Tutorial

Your starting point to use pyFirecREST will be the creation of a FirecREST object. This is simply a mini client that, in cooperation with the authorization object, will take care of the necessary requests that need to be made and handle the responses.

If you want to understand how to setup your authorization object have a look at the previous section. For this tutorial we will assume the simplest kind of authorization class, where the same token will always be used.

import firecrest as f7t

class MyAuthorizationClass:
    def __init__(self):
        pass

    def get_access_token(self):
        return <TOKEN>

# Setup the client with the appropriate URL and the authorization class
client = f7t.Firecrest(firecrest_url=<firecrest_url>, authorization=MyAuthorizationClass())

Simple blocking requests

Most of the methods of the FirecREST object require a simple http request to FirecREST. With the client we just created here are a couple of examples of listing the files of a directory or getting all the available systems of FirecREST.

Getting all the available systems

A good start, to make sure your token is valid, is to get the names of all the available systems, where FirecREST can give you access. This will definitely be useful in the future.

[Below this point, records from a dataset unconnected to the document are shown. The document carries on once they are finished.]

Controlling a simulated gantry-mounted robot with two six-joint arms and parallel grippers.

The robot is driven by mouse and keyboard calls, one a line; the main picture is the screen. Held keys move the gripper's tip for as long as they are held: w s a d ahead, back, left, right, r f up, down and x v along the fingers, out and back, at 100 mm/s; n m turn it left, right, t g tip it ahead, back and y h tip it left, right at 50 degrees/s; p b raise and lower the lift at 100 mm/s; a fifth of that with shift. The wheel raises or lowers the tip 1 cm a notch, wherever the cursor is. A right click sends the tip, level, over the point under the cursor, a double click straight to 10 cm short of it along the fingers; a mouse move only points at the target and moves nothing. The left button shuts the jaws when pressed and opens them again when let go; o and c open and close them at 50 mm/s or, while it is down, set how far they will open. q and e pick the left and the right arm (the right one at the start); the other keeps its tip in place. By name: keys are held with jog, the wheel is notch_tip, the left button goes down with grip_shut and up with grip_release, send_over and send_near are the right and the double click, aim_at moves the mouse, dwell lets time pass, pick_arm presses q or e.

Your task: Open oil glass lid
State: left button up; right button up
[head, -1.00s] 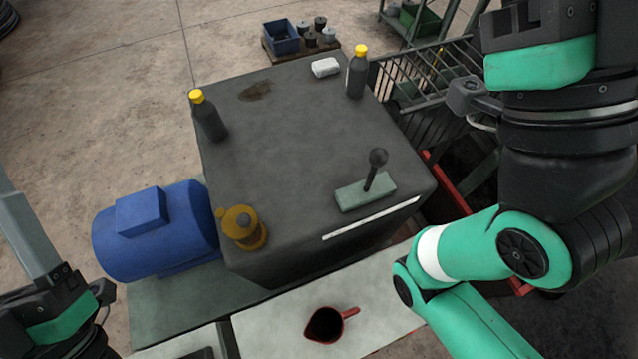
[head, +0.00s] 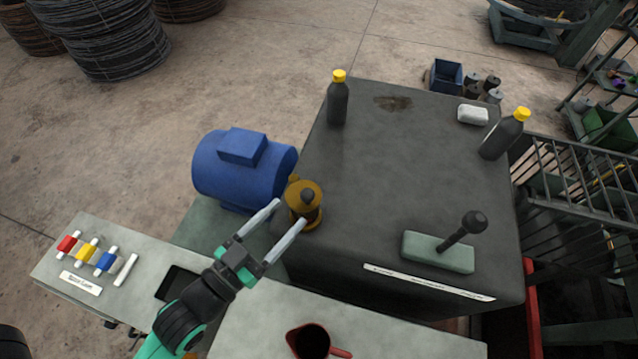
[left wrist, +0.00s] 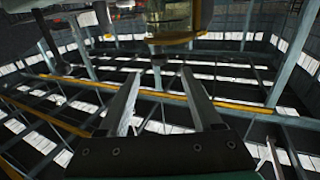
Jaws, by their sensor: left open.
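The oil glass (head: 304,212) is a brass-coloured cup with a round lid (head: 299,188) and a dark knob on top. It stands at the left front corner of the dark machine box, and the lid looks closed. My left gripper (head: 290,212) is open and empty, its two long grey fingers pointing at the glass. In the head view one fingertip overlaps the glass; I cannot tell if it touches. In the left wrist view the glass (left wrist: 172,18) is at the top edge, beyond the open fingertips (left wrist: 160,73). My right gripper is not in view.
The blue motor (head: 240,168) sits close left of the glass. A red jug (head: 310,343) stands in front.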

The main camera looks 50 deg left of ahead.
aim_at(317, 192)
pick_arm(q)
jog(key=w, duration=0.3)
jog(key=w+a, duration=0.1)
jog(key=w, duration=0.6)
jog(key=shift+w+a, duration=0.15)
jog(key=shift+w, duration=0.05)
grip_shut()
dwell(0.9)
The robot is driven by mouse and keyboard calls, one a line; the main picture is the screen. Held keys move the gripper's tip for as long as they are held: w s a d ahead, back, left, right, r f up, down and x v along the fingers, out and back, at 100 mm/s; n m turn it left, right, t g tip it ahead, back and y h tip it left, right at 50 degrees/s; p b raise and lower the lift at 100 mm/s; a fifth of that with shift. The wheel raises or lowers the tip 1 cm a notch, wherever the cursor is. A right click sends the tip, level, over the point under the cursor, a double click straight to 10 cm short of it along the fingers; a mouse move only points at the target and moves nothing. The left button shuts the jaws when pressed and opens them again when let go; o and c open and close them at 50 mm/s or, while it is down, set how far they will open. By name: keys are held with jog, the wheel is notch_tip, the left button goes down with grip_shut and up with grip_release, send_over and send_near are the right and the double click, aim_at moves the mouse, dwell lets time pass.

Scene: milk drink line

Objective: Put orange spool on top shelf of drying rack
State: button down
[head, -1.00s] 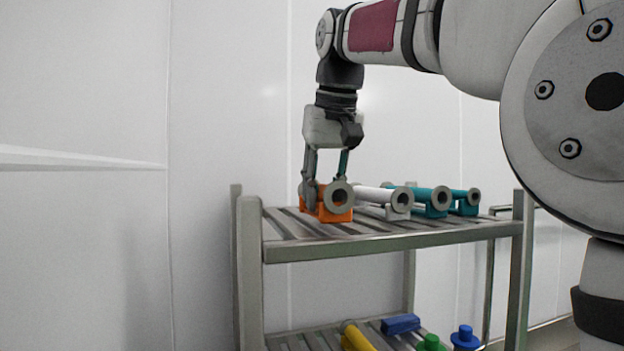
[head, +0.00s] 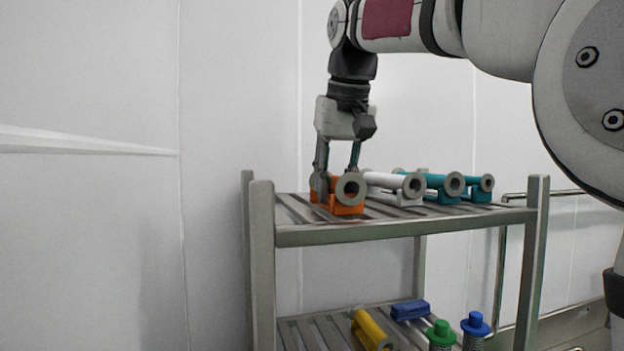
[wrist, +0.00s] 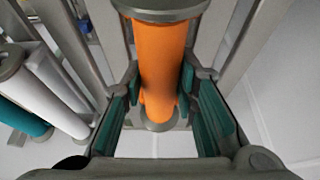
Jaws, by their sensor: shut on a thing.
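The orange spool (head: 337,205) is at the left end of the drying rack's top shelf (head: 400,233). It appears to sit level on the slats, a grey flange facing me. My gripper (head: 338,181) points down with its fingers on both sides of the spool. In the wrist view the orange barrel of the spool (wrist: 162,60) runs between the teal pads of my gripper (wrist: 160,84), which is shut on it. The far finger is partly hidden in the head view.
A white spool (head: 388,181) and teal spools (head: 441,182) stand to the right on the same shelf. The lower shelf holds a yellow piece (head: 368,328), a blue block (head: 410,310), and green (head: 441,334) and blue (head: 475,325) capped pieces. Rack posts bound the shelf's ends.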

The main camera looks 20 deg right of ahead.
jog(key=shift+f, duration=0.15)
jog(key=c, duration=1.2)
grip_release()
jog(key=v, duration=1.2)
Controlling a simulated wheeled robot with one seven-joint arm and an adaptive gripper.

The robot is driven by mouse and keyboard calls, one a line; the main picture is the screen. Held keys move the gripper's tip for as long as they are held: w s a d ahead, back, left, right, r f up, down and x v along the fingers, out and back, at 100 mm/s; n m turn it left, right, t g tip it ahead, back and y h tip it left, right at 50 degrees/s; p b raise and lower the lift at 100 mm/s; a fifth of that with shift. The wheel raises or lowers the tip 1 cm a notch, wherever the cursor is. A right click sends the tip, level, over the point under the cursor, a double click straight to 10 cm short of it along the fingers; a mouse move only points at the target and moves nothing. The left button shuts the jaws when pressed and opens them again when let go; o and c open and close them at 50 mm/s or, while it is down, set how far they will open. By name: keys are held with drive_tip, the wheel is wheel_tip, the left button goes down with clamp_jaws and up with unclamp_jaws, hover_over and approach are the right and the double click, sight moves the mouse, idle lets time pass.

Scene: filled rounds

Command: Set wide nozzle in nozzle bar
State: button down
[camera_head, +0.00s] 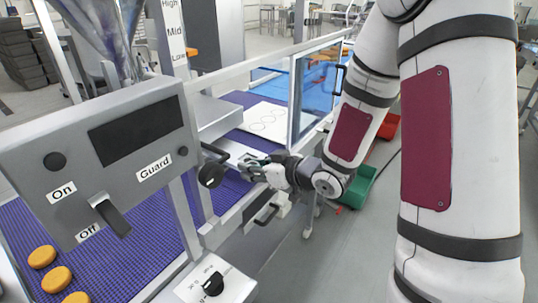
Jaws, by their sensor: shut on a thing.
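My gripper (247,165) reaches in from the right, low over the blue conveyor. It is shut on a small thing between its fingertips, too small and covered to identify. A dark round piece (210,175) with a grey stem shows just left of the fingertips; I cannot tell whether it is held or fixed to the machine. A black handle-like part (216,152) is just above it. I cannot clearly make out the wide nozzle or the nozzle bar; a metal frame and housing stand around the gripper.
A grey control box (120,150) with a Guard label and lever stands close at left. Orange rounds (42,257) lie on the blue belt (125,245). A clear guard panel (313,95) stands behind the gripper. A green bin (357,186) and a red bin (387,126) are on the floor.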

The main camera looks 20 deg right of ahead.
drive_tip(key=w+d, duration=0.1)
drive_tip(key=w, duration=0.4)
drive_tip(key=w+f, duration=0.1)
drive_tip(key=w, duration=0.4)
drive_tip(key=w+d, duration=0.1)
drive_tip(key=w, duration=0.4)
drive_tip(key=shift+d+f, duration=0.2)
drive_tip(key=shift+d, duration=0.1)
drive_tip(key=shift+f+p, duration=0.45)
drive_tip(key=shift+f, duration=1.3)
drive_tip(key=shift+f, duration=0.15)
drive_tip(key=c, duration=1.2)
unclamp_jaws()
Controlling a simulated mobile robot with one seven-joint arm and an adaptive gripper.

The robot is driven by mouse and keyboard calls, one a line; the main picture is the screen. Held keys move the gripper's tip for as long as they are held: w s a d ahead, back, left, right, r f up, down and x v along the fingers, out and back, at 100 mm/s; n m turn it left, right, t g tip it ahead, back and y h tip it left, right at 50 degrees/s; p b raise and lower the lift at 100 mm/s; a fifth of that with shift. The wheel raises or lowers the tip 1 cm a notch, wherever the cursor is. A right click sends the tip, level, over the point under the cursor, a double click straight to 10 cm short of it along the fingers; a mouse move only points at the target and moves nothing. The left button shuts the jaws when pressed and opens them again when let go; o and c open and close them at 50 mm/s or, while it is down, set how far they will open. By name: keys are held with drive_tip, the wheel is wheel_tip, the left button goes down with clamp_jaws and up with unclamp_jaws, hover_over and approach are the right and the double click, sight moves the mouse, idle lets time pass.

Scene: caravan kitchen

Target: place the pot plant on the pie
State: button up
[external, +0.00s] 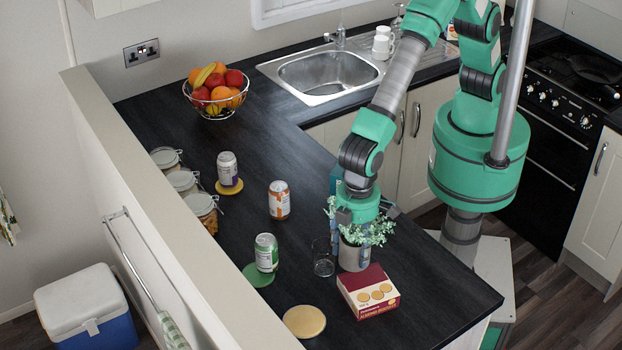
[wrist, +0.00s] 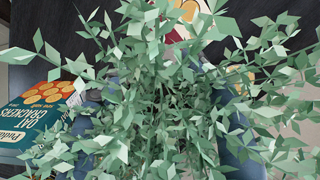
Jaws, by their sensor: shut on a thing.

systems = client.all_systems()
print(systems)

Systems is going to be a list of systems and their properties, and you will have to choose from one of them. This is an example of the output:

[
    {
        "description": "System ready",
        "status": "available",
        "system": "cluster"
    },
    {
        "description": "System ready",
        "status": "available",
        "system": "cluster2"
    }
]

Listing files in a directory

Let’s say you want to list the directory in the filesystem of a machine called “cluster”. You can get a list of the files, with all the usual properties that ls provides (size, type, permissions etc).

files = client.list_files("cluster", "/home/test_user")
print(files)

The output will be something like this:

[
    {
        "group": "test_user",
        "last_modified": "2020-04-11T14:53:11",
        "link_target": "",
        "name": "test_directory",
        "permissions": "rwxrwxr-x",
        "size": "4096",
        "type": "d",
        "user": "test_user"
    },
    {
        "group": "test_user",
        "last_modified": "2020-04-11T14:14:23",
        "link_target": "",
        "name": "test_file.txt",
        "permissions": "rw-rw-r--",
        "size": "10",
        "type": "-",
        "user": "test_user"
    }
]

Interact with the scheduler

pyFirecREST offers three basic functionalities of the scheduler: submit jobs on behalf of a user, poll for the jobs of the user and cancel jobs. Although the methods of this client will be blocking, on the background it will make at least two requests to Firecrest to return the results of the action.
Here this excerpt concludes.